» Job: Extract the opening line of the entries and every line after it, stopping at and including the line that contains "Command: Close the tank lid". Do not include pictures.

(Robot episode records)

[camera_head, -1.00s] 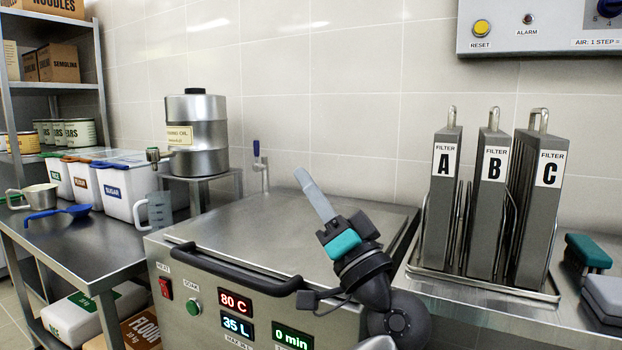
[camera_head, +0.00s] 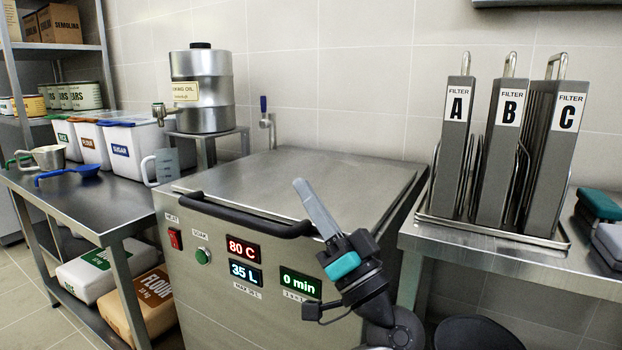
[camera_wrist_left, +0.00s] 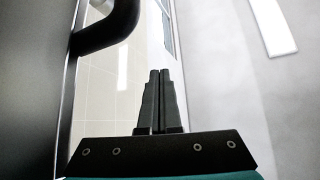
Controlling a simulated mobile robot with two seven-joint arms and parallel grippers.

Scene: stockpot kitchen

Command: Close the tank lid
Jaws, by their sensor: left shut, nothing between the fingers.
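The tank (camera_head: 200,285) is a steel box with a front panel. Its steel lid (camera_head: 290,185) lies flat across the top and looks down; I cannot tell whether it is fully seated. A black bar handle (camera_head: 235,219) runs along the lid's front edge. My left gripper (camera_head: 300,186) is shut and empty, pointing up in front of the handle's right end, and covers part of the lid's front edge. In the left wrist view its fingers (camera_wrist_left: 160,80) are together, with part of the black handle (camera_wrist_left: 112,28) at upper left. My right gripper is not in view.
A steel counter on the right holds a rack with filters A (camera_head: 456,150), B and C. A left bench (camera_head: 110,205) carries white bins, a jug and a blue scoop. An oil canister (camera_head: 202,90) stands behind on a stand. A tap (camera_head: 266,120) rises behind the tank.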

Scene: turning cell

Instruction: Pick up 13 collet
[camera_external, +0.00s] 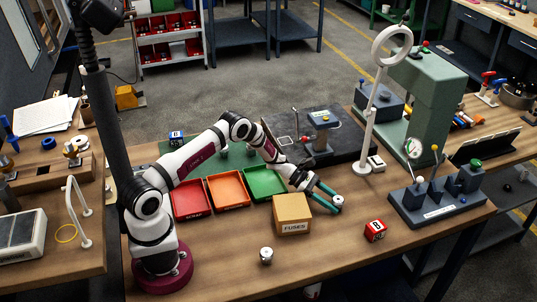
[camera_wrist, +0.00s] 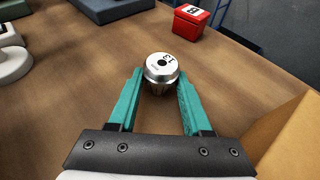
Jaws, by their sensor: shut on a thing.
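The collet marked 13 (camera_wrist: 161,68) is a small silver cylinder with a dark centre hole in its top face. It sits upright between the fingertips of my gripper (camera_wrist: 160,85) in the wrist view. My gripper has teal fingers and is shut on the collet. In the external view my gripper (camera_external: 331,201) is to the right of the FUSES box, low over the wooden table, and the collet (camera_external: 338,200) shows at its tips. I cannot tell whether the collet touches the table. A second silver piece (camera_external: 266,256) stands near the table's front.
The cardboard FUSES box (camera_external: 292,212) is close to my gripper. A red block (camera_external: 375,230) lies to the right. Red, orange and green trays (camera_external: 229,205) are behind. A grey fixture (camera_external: 437,208) and a white lamp base (camera_external: 368,165) stand right and behind. The front table is mostly clear.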

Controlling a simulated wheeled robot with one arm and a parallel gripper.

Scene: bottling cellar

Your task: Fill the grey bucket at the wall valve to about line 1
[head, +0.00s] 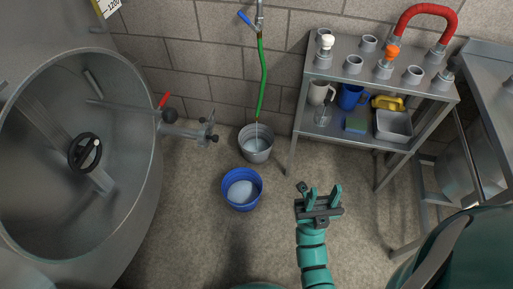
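The grey bucket (256,154) stands on the floor by the wall, under the lower end of a green hose (263,75). The hose hangs from the wall valve (260,17), whose blue lever (247,19) points out to the upper left. A thin pale streak, seemingly water, runs from the hose end into the bucket. The bucket's inside looks pale and wet; I cannot make out its lines or level. My gripper (323,194) is open and empty, in front of the bucket and to its right, well apart from bucket and valve.
A blue bucket (242,203) stands just in front of the grey one. A steel tank (130,215) with a red-handled tap (164,101) fills the left. A steel shelf (340,74) with cups, jugs and a red hose (424,10) stands right.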

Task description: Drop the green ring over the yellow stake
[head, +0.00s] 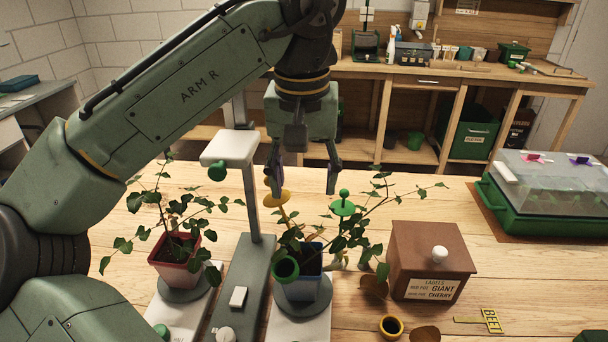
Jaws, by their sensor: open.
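My gripper (303,184) points down with its fingers apart, empty, above the plant in the blue pot. A yellow stake (276,199) with a flat disc and a knob on top rises at the plant's left, close to the left finger. A green-topped stake (343,206) stands at its right, a little beyond the right finger. A round green piece with a dark middle, which looks like the green ring (286,270), shows at the front left of the blue pot (303,289), below my gripper. Leaves hide the lower stakes, and I cannot tell what supports the ring.
A red pot (175,265) with a plant stands left, beside a grey post with a white head (230,148). A brown label box (430,262) and a small yellow cup-like piece (391,326) are right. A clear-lidded green tray (550,190) stands far right. Table before it is mostly free.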

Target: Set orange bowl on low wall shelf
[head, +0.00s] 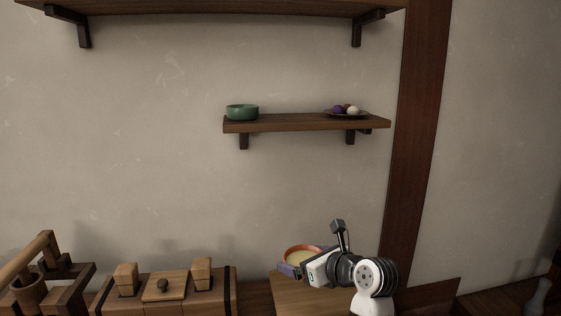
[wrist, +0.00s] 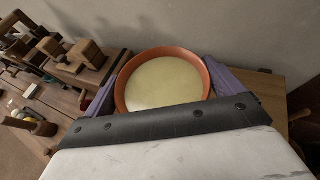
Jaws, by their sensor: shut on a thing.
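The orange bowl (wrist: 210,90) has an orange rim and a pale yellow inside. It sits between the two purple fingers of my gripper (wrist: 163,88), which is shut on it. In the head view the bowl (head: 301,249) and my gripper (head: 297,262) are low, right of centre, in front of the wall. The low wall shelf (head: 300,124) is a short dark wooden board above and behind them. My arm hides part of the bowl in the head view.
A green bowl (head: 242,112) stands at the shelf's left end, and a plate (head: 347,115) with small round things at its right. Bare shelf lies between. A longer shelf (head: 210,6) hangs above. Wooden boxes (head: 165,291) stand lower left. A dark post (head: 413,150) rises at right.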

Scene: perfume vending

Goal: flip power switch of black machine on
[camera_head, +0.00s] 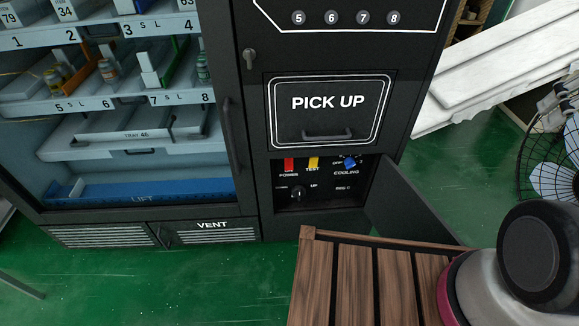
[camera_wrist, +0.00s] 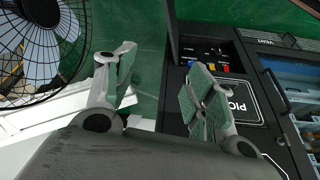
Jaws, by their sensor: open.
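The black machine (camera_head: 252,130) stands ahead with a low control compartment open under its PICK UP flap (camera_head: 328,110). Inside, a red switch (camera_head: 289,164) sits above the word POWER, left of a yellow TEST switch (camera_head: 313,162) and a blue COOLING knob (camera_head: 349,162). Whether the red switch is on or off is too small to tell. My gripper (camera_wrist: 160,85) is open and empty in the wrist view, its fingers spread. The compartment, seen upside down there, lies beyond the right finger, apart from it, with the red switch (camera_wrist: 226,69) visible. The gripper is outside the head view.
The compartment's black door (camera_head: 412,195) hangs open to the right. A dark knob (camera_head: 297,193) sits below the switches. A glass-fronted shelf cabinet (camera_head: 110,110) is left. A fan (camera_head: 555,150) and white slanted panels (camera_head: 490,75) stand right.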

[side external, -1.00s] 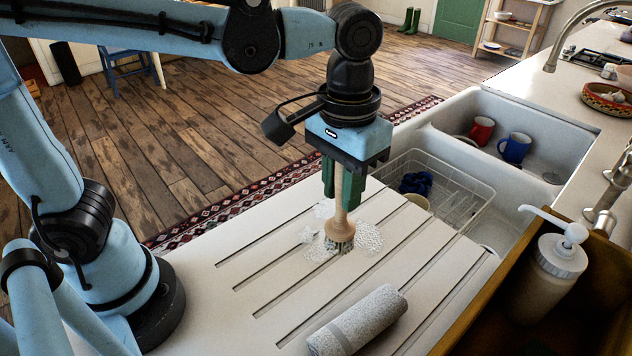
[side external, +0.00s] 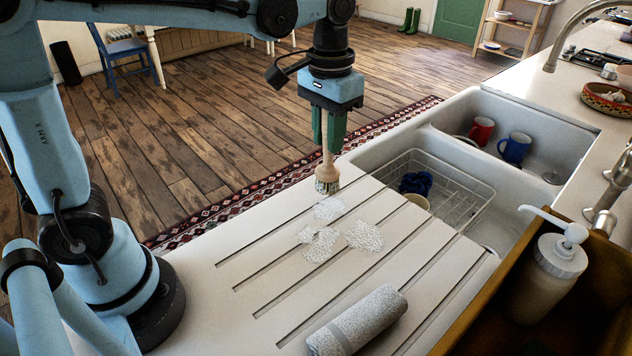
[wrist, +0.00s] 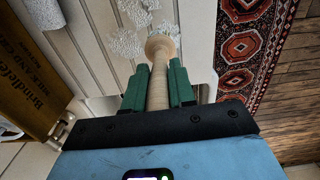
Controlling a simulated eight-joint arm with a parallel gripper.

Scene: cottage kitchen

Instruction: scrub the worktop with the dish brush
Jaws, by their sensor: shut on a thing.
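My gripper (side external: 327,147) is shut on the wooden handle of the dish brush (side external: 326,180). The brush is upright, bristles down, over the far edge of the pale grooved worktop (side external: 395,265). I cannot tell whether the bristles touch the surface. Several white foam patches (side external: 364,236) lie on the worktop nearer the camera than the brush. In the wrist view, the green fingers of my gripper (wrist: 159,66) flank the pale handle (wrist: 158,88), and the round brush head (wrist: 160,45) hides its bristles. Foam (wrist: 126,43) shows beside the head.
A rolled grey towel (side external: 358,322) lies at the worktop's front. On the right are a sink with a wire rack (side external: 462,205), a red mug (side external: 481,130) and a blue mug (side external: 515,147).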

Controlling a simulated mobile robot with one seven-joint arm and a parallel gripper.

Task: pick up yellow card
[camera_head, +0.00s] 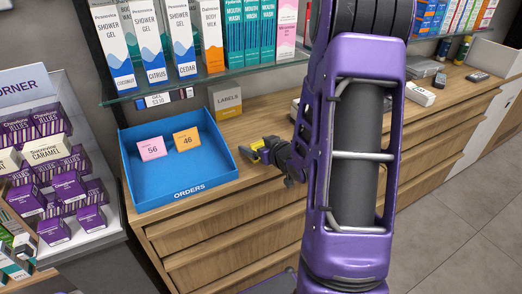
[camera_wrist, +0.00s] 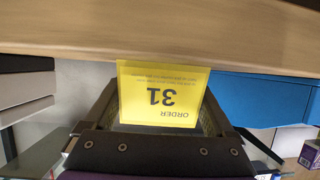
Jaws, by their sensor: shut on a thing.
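In the head view a small part of the yellow card (camera_head: 257,149) shows at the tips of my gripper (camera_head: 262,152). My gripper is shut on it, just right of the blue orders tray (camera_head: 186,193), near the wooden counter's front part. The wrist view shows a side of the blue tray (camera_wrist: 262,98) at the right. From the head view I cannot tell whether the card touches the counter.
A pink card (camera_head: 151,148) marked 56 and an orange card (camera_head: 187,139) marked 46 lie in the tray. A labels box (camera_head: 227,103) stands behind it. A glass shelf (camera_head: 215,77) with boxes hangs above. A candy display (camera_head: 55,170) stands left.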

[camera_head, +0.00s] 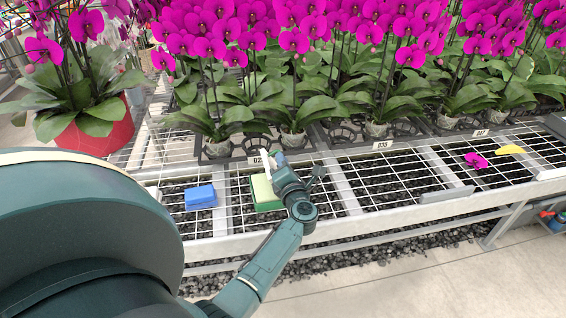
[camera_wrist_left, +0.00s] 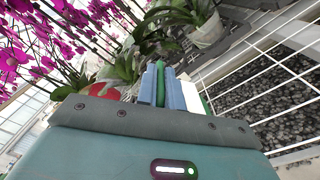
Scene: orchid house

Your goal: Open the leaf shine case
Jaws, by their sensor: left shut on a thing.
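The leaf shine case is the green box (camera_head: 264,193) on the wire bench in the head view. It has a pale green upper face and a darker green side. My left gripper (camera_head: 270,164) is at its far right side and hides part of it. In the left wrist view my left gripper (camera_wrist_left: 166,88) is shut on a narrow green part (camera_wrist_left: 161,80), apparently of the case. The wrist housing hides most of the case there. I cannot tell how far the lid is raised. My right gripper is not in view.
A blue block (camera_head: 200,197) lies left of the case. Potted orchids (camera_head: 378,128) stand in trays behind, with a red pot (camera_head: 98,130) at left. A fallen flower (camera_head: 476,160) and a yellow object (camera_head: 510,150) lie at right. The mesh between is mostly clear.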

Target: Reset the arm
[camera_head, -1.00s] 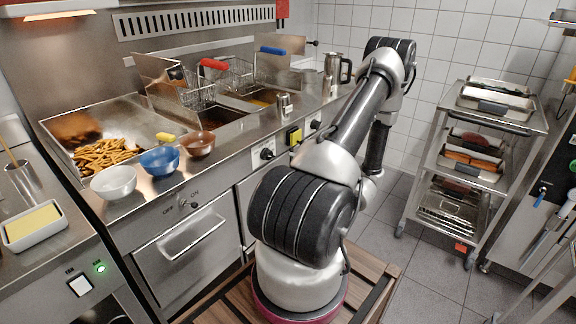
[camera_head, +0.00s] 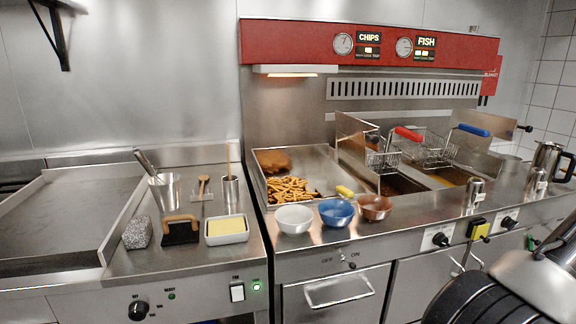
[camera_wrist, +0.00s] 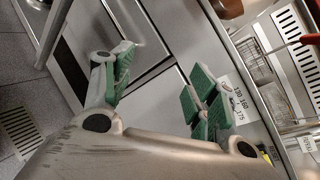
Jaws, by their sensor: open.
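My gripper (camera_wrist: 157,87) shows in the wrist view with its green-padded fingers spread apart. It is open, and nothing is between the fingers. Behind it are the steel cabinet fronts of the fryer counter and a control panel with temperature numbers (camera_wrist: 240,105). In the head view only a dark and silver part of my arm shows at the lower right corner, and the gripper is out of that picture.
The fryer counter holds white (camera_head: 294,219), blue (camera_head: 336,212) and brown (camera_head: 375,207) bowls, a tray of chips (camera_head: 262,190), red-handled (camera_head: 408,133) and blue-handled (camera_head: 473,130) baskets, and a steel jug (camera_head: 546,160). A flat griddle (camera_head: 60,215) lies left.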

» Task answer:
[camera_head, -1.00s] 
[camera_head, +0.00s] 
[camera_wrist_left, +0.00s] 
Controlling a simulated mobile robot with two seven-joint arms and parallel grippers.

Scene: stockpot kitchen

Command: Close the tank lid

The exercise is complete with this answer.